» **TASK TO COMPLETE**:
Give only the count of lines containing "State".

(Extracted records)
------------------------------------------------

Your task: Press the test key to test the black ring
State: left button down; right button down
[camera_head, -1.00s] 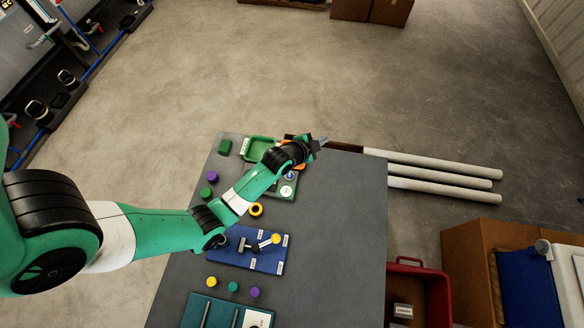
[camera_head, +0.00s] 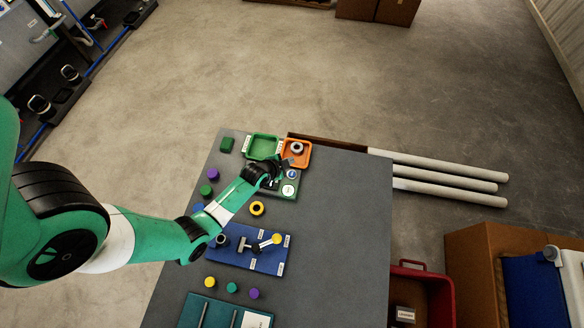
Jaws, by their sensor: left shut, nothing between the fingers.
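The green test board (camera_head: 291,197) lies near the far end of the grey table, with a white round face (camera_head: 288,190) and a small blue-and-white round part (camera_head: 293,174) on it. I cannot tell which part is the test key. My left gripper (camera_head: 288,163) is shut and empty, over the board's far edge beside the orange tray (camera_head: 308,158). Its arm hides the board's left part. A dark grey ring (camera_head: 297,148) lies in the orange tray; I cannot tell if it is the black ring. My right gripper is not in view.
A green tray (camera_head: 262,147) sits left of the orange one. The table's right side (camera_head: 345,220) is clear. A red bin (camera_head: 425,290) stands right of the table.

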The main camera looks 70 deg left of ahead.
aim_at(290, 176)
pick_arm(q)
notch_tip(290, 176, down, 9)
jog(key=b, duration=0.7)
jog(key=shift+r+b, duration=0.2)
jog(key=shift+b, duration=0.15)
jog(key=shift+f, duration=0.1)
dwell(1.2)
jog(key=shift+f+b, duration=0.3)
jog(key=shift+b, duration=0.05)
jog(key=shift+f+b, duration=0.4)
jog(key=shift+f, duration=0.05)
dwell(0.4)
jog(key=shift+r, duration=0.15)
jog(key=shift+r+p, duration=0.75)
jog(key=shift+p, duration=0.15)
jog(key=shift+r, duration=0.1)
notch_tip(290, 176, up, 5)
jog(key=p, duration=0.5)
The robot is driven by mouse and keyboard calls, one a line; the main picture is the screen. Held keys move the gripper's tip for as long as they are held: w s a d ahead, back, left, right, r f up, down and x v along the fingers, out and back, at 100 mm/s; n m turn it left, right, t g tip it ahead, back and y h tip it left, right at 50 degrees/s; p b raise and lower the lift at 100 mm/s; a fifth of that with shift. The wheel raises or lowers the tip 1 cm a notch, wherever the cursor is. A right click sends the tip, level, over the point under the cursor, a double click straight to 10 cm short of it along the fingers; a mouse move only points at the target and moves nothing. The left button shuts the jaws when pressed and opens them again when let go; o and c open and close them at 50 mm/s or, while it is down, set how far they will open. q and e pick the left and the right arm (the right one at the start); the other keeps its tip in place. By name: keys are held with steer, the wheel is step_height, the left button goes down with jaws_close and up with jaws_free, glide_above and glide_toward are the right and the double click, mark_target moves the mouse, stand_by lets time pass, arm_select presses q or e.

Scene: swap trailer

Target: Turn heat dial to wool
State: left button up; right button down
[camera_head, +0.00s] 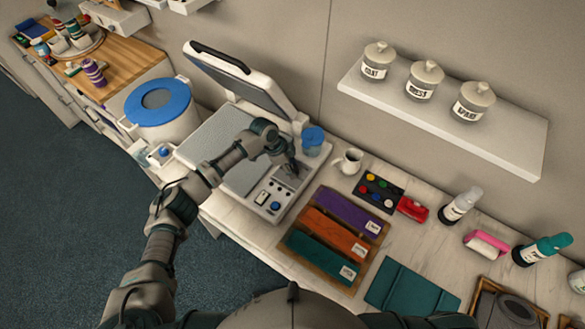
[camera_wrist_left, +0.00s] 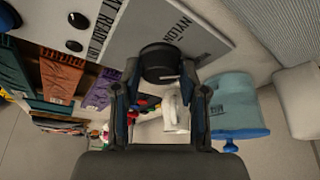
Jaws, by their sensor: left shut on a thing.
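The heat press (camera_head: 222,140) stands on the counter with its lid (camera_head: 235,78) raised. Its control panel (camera_head: 268,206) is at its right front. My left gripper (camera_head: 291,169) reaches down onto the panel's far end. In the left wrist view, the black heat dial (camera_wrist_left: 160,62) sits between the two fingertips, and my left gripper (camera_wrist_left: 160,78) is shut on it. A NYLON label (camera_wrist_left: 180,24) is printed on the panel next to the dial. The dial is mostly hidden in the head view, and its pointer setting cannot be read. My right gripper is not in view.
A blue-lidded cup (camera_head: 312,140) stands close behind the gripper, with a white mug (camera_head: 349,161) to its right. A wooden tray of coloured strips (camera_head: 345,283) lies right of the panel. A shelf with jars (camera_head: 440,118) is on the wall.

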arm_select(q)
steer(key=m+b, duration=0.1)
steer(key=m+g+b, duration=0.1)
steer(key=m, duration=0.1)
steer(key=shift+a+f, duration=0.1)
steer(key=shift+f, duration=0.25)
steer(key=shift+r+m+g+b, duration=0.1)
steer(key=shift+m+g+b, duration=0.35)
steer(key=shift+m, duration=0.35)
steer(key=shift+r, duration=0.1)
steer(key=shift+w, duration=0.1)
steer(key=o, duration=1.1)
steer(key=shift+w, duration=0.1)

------------------------------------------------

» **OUTPUT FOR THIS TASK**:
2